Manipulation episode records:
=====

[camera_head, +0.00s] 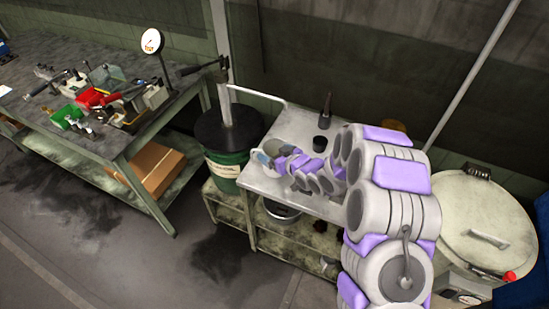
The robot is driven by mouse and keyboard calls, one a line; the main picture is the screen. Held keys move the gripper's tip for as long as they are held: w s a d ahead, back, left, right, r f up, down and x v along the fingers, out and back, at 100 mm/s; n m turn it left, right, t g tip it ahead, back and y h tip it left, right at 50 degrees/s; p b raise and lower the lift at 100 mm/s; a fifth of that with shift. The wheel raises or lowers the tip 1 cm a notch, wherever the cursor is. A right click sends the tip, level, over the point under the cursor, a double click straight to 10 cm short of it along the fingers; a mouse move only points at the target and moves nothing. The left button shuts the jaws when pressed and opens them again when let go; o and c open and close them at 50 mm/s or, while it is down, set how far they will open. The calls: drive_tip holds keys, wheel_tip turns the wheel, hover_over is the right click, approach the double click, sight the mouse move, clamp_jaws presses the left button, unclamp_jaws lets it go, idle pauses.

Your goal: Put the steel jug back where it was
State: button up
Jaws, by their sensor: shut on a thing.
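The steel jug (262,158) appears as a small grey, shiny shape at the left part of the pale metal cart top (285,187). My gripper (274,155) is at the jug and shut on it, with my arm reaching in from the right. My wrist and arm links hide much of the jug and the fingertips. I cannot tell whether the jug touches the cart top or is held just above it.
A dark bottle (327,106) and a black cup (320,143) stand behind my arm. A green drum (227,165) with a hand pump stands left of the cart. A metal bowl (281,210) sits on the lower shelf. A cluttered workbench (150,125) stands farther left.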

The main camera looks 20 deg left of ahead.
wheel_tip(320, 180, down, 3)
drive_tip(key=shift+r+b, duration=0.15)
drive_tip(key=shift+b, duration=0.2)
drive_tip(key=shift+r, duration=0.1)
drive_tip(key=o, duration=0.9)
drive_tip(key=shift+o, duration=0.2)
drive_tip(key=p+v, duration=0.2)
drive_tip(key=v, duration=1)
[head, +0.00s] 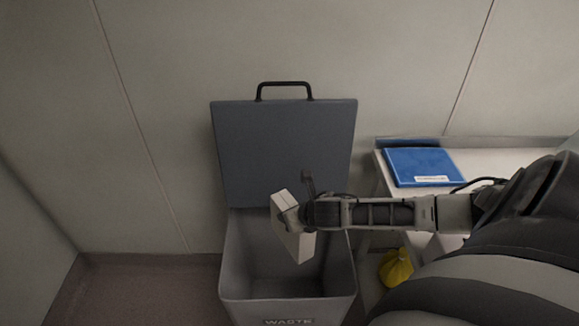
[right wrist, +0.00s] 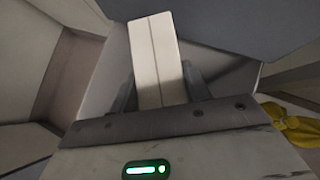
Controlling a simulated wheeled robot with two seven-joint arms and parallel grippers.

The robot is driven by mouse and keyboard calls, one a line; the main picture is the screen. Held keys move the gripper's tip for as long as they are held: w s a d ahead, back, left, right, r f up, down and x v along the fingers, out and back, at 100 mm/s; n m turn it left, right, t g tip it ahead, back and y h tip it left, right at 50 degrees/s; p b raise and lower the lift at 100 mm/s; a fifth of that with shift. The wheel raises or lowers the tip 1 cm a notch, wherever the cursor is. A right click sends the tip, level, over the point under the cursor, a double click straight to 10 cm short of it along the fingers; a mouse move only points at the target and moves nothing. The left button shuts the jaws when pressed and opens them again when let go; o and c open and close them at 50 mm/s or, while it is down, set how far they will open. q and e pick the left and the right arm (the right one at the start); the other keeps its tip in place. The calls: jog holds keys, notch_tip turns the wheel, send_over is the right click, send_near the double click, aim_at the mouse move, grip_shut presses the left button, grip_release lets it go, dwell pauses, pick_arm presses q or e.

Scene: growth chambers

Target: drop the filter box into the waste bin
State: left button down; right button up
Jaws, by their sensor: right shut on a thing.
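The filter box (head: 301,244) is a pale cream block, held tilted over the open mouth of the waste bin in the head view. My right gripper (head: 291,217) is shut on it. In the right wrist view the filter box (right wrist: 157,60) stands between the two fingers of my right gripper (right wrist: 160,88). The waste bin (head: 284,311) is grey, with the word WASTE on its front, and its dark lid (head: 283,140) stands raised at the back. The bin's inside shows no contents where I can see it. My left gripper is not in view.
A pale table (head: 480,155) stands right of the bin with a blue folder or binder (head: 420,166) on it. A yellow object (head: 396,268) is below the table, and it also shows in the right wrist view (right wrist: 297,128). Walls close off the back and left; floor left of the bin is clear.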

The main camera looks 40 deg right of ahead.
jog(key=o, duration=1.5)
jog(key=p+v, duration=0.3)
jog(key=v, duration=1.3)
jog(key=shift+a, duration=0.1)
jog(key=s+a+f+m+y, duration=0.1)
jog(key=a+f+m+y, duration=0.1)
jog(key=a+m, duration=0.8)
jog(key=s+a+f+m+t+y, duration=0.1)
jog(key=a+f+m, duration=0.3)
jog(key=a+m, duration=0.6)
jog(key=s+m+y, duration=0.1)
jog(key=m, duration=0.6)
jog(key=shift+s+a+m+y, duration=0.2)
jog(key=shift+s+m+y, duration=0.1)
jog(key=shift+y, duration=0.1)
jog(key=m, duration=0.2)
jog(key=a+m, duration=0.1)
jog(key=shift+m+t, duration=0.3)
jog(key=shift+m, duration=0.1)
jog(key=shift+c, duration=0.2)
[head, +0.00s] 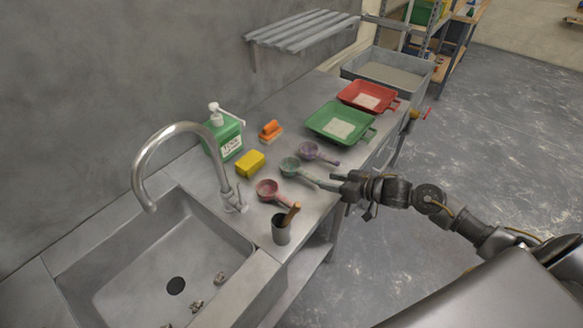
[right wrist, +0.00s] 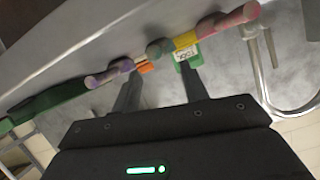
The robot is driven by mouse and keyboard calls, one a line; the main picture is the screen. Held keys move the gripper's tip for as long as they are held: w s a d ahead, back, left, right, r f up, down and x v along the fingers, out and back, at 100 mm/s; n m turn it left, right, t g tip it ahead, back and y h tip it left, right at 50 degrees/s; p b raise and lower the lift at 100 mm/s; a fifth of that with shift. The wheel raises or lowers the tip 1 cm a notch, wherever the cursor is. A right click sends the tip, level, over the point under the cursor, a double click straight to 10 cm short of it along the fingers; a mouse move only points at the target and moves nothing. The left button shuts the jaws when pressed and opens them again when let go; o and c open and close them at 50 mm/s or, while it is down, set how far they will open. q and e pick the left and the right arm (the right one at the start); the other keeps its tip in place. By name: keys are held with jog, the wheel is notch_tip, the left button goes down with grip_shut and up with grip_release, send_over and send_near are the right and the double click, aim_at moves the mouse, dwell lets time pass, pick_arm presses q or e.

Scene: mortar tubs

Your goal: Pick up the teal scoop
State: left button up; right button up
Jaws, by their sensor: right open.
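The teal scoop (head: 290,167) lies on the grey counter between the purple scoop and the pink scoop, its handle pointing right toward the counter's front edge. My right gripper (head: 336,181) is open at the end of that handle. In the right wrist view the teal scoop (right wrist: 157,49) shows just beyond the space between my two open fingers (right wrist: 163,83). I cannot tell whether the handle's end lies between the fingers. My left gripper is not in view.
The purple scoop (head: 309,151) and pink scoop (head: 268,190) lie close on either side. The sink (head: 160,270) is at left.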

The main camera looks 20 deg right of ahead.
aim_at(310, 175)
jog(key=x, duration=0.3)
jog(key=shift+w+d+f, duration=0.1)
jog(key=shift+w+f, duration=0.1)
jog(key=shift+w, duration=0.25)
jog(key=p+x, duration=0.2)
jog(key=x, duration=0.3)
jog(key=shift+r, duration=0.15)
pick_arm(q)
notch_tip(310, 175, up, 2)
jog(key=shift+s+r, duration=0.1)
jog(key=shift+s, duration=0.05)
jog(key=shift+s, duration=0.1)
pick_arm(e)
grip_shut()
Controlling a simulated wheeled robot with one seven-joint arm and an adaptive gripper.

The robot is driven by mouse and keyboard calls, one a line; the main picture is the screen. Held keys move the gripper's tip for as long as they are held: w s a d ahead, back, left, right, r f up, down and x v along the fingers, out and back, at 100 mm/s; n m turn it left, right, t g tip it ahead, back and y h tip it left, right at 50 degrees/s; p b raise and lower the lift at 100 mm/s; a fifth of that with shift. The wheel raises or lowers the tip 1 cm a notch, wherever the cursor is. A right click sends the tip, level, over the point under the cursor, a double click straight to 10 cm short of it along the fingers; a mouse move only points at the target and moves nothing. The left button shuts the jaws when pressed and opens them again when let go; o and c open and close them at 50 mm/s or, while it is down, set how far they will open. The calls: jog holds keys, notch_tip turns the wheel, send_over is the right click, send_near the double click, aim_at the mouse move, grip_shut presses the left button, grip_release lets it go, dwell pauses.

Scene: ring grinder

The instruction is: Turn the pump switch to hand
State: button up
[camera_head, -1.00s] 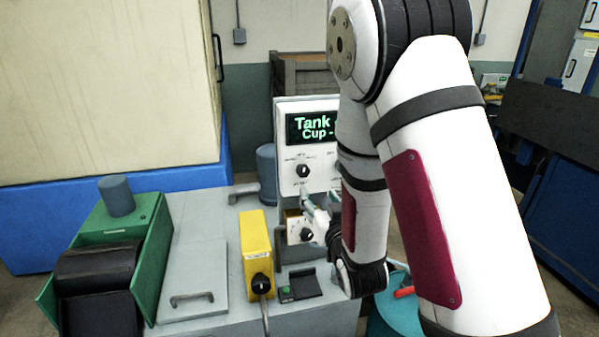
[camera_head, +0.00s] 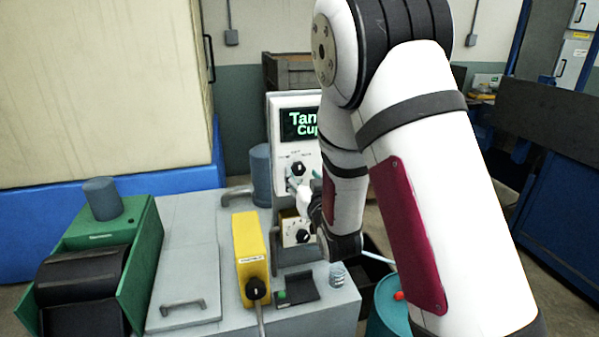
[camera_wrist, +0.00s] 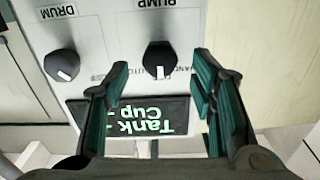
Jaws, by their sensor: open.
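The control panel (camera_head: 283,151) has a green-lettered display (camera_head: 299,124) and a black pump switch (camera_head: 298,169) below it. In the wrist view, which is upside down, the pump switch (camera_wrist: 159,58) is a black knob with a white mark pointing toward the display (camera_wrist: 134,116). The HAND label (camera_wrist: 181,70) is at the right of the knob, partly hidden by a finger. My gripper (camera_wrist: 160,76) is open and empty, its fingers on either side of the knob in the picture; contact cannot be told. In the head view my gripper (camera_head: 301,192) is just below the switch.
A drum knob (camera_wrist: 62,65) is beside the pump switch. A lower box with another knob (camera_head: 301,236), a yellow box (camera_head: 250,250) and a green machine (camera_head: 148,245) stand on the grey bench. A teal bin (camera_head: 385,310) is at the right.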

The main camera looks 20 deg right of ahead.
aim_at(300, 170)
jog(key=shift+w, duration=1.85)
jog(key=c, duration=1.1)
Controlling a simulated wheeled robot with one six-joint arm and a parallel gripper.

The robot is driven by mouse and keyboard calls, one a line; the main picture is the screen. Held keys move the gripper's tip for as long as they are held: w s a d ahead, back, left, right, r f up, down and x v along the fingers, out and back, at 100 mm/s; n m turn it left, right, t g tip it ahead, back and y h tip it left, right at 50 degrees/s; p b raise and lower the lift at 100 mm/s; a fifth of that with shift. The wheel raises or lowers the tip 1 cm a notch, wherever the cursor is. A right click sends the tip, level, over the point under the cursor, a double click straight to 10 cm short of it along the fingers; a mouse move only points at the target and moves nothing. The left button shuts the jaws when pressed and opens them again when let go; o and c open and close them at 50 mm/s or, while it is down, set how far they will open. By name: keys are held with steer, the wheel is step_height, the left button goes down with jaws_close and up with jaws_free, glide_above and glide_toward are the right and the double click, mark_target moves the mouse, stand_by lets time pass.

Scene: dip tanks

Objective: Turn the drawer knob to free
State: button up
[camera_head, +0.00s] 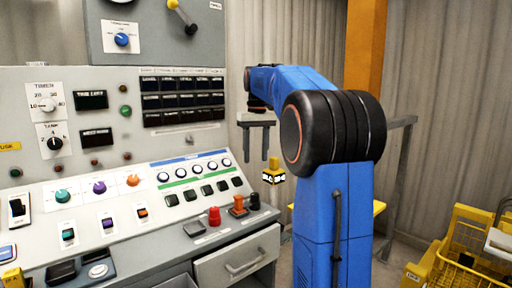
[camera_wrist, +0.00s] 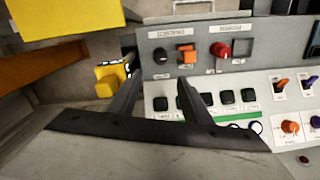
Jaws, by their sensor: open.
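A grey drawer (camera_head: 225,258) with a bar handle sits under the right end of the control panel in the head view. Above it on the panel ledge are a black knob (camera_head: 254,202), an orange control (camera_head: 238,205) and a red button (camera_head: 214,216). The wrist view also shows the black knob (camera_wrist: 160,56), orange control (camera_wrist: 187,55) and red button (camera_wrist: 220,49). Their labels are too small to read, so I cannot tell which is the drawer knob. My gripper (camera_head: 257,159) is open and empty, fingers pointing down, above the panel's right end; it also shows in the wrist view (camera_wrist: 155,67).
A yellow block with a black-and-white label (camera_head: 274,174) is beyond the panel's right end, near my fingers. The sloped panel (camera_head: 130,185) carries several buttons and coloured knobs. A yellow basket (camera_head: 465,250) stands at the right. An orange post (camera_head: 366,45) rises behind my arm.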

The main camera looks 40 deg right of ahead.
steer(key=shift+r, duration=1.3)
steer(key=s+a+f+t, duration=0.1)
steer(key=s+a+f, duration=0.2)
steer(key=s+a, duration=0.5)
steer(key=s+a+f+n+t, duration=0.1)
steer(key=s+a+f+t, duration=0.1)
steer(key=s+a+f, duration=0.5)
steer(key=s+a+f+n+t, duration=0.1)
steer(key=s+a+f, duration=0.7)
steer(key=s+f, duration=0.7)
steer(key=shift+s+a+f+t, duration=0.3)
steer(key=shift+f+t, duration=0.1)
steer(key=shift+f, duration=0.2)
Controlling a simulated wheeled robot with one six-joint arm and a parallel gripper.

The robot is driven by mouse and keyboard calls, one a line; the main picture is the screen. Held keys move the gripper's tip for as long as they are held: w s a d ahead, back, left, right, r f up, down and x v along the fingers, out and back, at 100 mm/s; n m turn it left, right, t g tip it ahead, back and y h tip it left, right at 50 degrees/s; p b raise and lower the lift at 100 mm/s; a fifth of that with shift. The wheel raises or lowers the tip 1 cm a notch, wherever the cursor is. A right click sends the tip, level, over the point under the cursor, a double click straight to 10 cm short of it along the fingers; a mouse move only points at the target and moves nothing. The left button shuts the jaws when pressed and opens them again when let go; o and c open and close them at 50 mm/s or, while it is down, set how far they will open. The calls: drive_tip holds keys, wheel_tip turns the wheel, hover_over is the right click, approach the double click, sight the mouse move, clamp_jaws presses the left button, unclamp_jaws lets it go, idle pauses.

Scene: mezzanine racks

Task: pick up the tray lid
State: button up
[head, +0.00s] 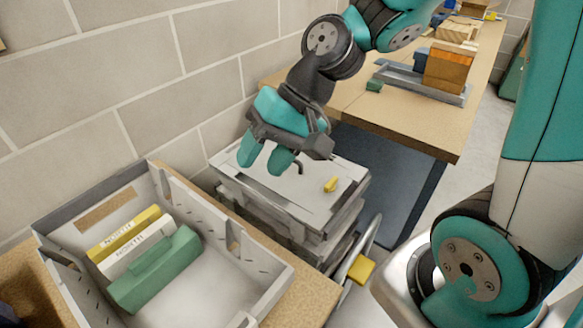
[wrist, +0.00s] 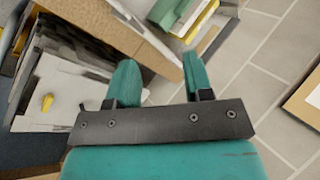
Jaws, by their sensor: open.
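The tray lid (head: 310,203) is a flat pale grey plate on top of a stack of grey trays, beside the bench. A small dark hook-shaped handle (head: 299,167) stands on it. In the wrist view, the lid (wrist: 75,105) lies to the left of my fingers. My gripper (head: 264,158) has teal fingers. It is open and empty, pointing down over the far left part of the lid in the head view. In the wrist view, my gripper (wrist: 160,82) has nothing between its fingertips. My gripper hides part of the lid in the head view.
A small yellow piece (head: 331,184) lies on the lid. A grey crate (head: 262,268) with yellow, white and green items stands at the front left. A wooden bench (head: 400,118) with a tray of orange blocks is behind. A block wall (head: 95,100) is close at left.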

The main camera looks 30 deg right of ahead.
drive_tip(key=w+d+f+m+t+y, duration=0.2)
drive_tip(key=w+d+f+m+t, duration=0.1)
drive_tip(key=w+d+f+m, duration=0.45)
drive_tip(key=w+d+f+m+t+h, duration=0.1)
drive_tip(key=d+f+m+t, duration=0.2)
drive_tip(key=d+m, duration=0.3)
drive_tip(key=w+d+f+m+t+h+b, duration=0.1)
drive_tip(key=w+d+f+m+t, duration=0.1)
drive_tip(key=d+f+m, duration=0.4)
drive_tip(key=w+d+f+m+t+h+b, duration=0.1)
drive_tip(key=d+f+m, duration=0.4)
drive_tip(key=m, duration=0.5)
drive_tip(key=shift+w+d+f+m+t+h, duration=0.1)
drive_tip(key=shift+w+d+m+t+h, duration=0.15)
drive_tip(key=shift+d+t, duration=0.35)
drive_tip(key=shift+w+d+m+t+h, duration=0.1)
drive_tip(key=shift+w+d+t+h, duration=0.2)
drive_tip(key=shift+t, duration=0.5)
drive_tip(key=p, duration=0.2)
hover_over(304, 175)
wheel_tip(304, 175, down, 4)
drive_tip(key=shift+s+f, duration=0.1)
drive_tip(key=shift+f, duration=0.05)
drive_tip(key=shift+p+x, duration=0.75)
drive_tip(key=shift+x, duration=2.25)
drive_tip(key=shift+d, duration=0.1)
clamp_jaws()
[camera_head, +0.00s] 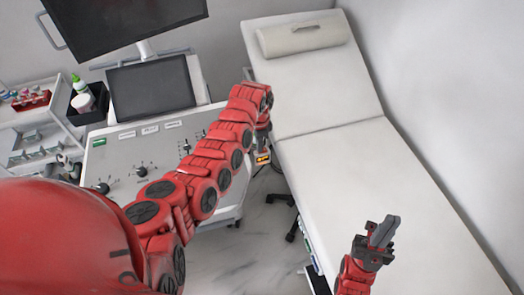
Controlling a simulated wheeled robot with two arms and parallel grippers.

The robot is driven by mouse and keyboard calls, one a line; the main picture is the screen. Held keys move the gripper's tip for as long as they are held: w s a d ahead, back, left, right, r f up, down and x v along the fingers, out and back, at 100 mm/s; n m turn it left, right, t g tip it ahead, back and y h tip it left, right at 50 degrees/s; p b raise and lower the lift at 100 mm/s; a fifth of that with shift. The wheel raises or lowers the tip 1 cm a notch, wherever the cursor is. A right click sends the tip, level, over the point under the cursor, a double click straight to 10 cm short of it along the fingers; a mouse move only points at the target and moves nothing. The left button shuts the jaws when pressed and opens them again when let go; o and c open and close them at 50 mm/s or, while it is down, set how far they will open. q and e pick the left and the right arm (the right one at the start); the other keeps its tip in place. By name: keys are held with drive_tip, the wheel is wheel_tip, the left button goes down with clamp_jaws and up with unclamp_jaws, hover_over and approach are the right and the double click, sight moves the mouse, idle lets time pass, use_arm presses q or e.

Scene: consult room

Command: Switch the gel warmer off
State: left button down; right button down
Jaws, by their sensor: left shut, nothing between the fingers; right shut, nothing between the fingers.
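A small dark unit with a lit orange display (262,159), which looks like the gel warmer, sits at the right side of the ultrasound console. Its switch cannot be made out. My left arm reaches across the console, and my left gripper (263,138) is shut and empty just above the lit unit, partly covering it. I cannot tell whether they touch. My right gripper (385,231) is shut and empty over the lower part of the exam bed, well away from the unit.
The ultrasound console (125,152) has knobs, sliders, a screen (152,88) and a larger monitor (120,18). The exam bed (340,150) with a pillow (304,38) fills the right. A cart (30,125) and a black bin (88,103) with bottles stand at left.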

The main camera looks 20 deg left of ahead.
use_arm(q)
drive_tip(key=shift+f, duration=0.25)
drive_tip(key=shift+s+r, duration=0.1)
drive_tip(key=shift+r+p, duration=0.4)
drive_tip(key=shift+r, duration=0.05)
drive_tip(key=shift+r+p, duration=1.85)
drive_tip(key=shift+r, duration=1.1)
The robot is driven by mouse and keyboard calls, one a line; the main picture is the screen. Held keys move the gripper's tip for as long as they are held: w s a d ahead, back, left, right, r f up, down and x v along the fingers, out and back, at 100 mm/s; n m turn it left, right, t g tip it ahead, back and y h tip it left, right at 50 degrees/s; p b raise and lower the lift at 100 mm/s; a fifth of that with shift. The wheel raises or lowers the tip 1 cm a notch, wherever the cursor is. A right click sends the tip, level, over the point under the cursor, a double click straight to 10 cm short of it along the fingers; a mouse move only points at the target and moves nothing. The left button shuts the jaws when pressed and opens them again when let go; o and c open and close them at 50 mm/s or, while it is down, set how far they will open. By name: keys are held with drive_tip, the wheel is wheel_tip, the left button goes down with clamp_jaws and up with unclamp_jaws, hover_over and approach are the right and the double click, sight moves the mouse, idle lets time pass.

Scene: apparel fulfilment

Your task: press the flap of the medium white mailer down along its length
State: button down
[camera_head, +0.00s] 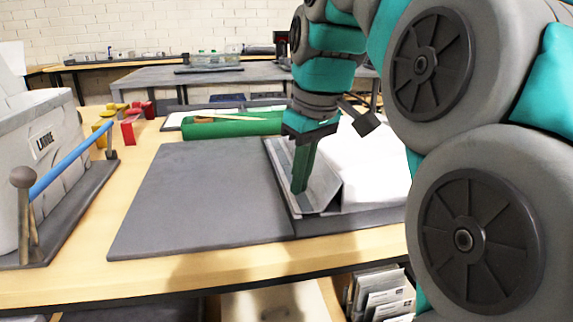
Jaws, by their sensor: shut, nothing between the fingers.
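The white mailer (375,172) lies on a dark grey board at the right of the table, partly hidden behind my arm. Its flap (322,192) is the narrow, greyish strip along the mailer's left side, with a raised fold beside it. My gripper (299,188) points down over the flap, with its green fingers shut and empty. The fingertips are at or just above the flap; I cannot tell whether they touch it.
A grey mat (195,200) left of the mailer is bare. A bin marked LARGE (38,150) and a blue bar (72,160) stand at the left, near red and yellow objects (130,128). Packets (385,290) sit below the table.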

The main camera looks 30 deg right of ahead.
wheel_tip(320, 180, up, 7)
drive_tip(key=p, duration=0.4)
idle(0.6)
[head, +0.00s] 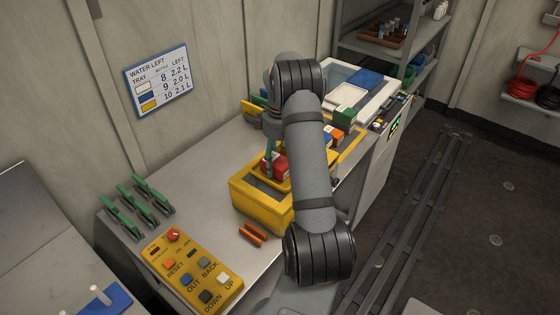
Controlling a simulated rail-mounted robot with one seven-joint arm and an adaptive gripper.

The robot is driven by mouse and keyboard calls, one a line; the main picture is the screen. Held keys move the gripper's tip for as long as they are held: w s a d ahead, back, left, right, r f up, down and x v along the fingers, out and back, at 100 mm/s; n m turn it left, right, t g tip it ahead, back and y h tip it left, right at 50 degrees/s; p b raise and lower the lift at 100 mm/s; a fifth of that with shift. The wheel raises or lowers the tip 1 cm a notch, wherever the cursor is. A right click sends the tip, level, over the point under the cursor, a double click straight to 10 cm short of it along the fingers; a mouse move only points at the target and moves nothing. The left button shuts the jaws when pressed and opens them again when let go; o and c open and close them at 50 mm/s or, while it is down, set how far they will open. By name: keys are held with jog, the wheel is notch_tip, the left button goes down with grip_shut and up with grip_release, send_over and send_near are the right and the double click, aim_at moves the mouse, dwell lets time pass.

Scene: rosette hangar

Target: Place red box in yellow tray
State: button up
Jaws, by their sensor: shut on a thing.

=====

* _TASK_
Of the lines in this listing, report how many contain the string "parallel", and give the number only.

* _THE RESULT_
4